#### What the exercise asks:
Take the line that contains "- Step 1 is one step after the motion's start" and each line after it in the material below, and transcribe them exactly, stopping at the end.
- - - - - - -
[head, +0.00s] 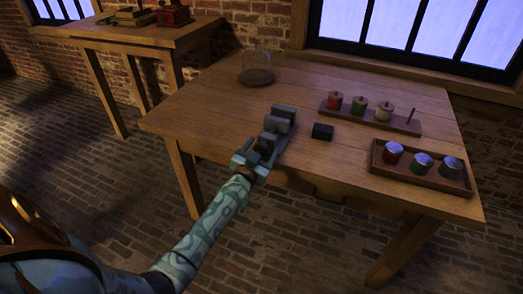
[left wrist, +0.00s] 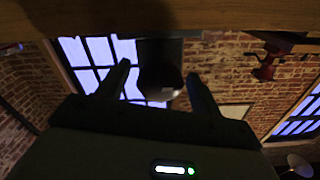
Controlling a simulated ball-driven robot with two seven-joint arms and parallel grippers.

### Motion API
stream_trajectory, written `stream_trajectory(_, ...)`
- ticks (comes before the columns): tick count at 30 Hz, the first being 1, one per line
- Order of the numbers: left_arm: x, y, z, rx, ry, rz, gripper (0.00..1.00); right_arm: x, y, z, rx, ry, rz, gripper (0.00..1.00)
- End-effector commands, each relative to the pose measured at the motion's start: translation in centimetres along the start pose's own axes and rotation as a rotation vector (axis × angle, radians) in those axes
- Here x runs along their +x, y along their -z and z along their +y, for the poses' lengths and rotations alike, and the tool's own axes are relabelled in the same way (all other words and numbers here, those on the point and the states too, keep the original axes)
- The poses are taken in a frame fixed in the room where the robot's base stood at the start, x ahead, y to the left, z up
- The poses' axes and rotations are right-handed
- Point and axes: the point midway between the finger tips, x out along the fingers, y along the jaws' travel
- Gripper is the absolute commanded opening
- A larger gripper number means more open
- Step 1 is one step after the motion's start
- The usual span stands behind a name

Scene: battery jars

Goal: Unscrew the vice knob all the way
- - - - - - -
#### Written response:
- Step 1 is one step after the motion's start
- The usual span stands behind a name

Scene: battery jars

Goal: Unscrew the vice knob all the way

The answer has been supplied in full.